Old Men, Old Ideas, Young Recruits

I saved an important story in 2007 by Jeffrey Fleishman, a “Los Angeles Times” staff writer. It was about Erwin Kowalke.

Kowalke is a member of the German War Graves Association. He’s 64 years old and for 43 of those 64 years he’s been searching for World War II skeletons, German and Russian soldiers who fought near Berlin in the last days of the war. By Kowalke’s estimate, he’s excavated over 20,000 bodies. I guess you could say he knows something about war.

Here’s what Erwin Kowalke knows. "In these bones,” he says, “you see what war is like. I know war now. I'll tell you what it is. War is young men killing other young men they do not know on the orders of old men who know one another too well."

Two old men, Robert L. Galbraith, MSgt, USAF (Ret) and Robert G. Huckabee, took me to task for my Forum letter on May 22, 2009. In that letter, I linked the absurdity and tragedy of enlistment programs that result in 60 year olds dying and teenagers being pushed to fill military recruitment quotas.

Both of these old men out rank me. During my service in the military I only managed to reach the rank of Sp4th Class. To Galbraith and Huckabee I say, I’m glad I’m a civilian and not in uniform again. I know from experience that it’s easier to speak your mind in worn tennis shoes than in spit shined combat boots.

Along with Msgt Galbraith, I did my part in winning the Cold War. From Limerock to South Lyme, I helped defend the skies over the golf courses of Connecticut. On my watch, the streets of Hartford were never attacked.. I helped make “The Insurance City” safe for the coming of AIG.

Robert G. Huckabee’s recent duty and service in Iraq is on a whole other level than mine. But both of these old men deserve the nation’s thanks and respect for their service. They certainly have mine.

But as is often the case, the view from the foxholes on the battlefield and the pigeon holes of the military establishment is limited. When your head is down, when you’re trying to stay alive–physically and psychologically–one’s attention can understandably take on a narrow focus. Operating under the chain of command and participating in endless drills can force march the mind into authorized channels.
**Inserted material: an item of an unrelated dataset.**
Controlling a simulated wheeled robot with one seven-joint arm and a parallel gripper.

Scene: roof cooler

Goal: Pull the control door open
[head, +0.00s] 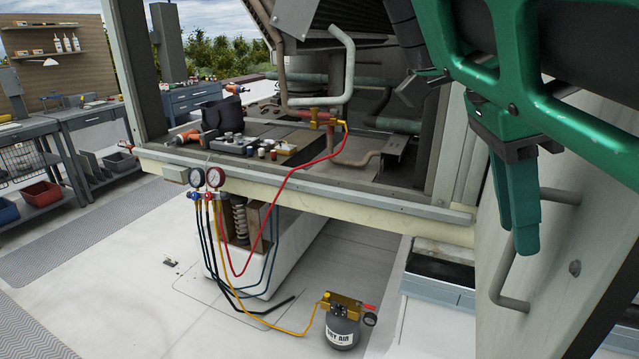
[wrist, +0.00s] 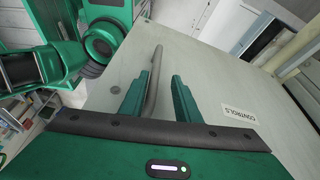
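The control door (head: 580,265) is a pale grey panel at the right of the head view. In the wrist view, the door (wrist: 205,85) fills the middle and bears a CONTROLS label (wrist: 240,114). Its bent grey bar handle (head: 508,278) stands out from the panel. My green gripper (head: 525,248) points down in front of the handle's upper part. In the wrist view, my gripper (wrist: 160,78) is open, and the handle (wrist: 154,75) runs between its fingers, nearer the left one. I cannot tell whether a finger touches it, or whether the door is ajar.
The open cooler housing (head: 310,190) is left of the door, with pipes and tools inside. A gauge set (head: 215,178) with coloured hoses hangs on its front edge. A small grey tank (head: 342,332) stands on the roof below. Workbenches (head: 75,130) are far left; the floor between is mostly clear.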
The selfless support of your comrades in arms can indelibly mark the circumference of one’s identification, the range of understanding.

Who would be surprised by the fact that so many vets, not just Galbraith and Huckabee, but vets from all wars, carry their military experiences, peak experiences in so many lives, home with them when they shed uniforms for civies? Who would be surprised that the military experiences remembered by old men give rise to the giving of orders of support to young men to follow the course they themselves once took?

I should add here that, in general, I respect the old. I’m old. Old grumpiness, not to be escaped, is earned through the perspective of experience. Old ideas, though appearing decrepit in form, often prove supple, useful. Old wisdom, such as it is, can have enlightening depth to it.

But today high schools are staffed with military recruiters. Slick big budget “Join Now!” advertising aimed at teenagers fill movie houses and TV screens. And old men living with old stories and older myths far too often provide youth with not quite the whole truth of war.

President Bush listened to old men and the result was disastrous. President Obama is listening to old ideas and tragedy continues to unfold. We should be listening to Erwin Kowalk, an old man who speaks the stories told by the bones of the young.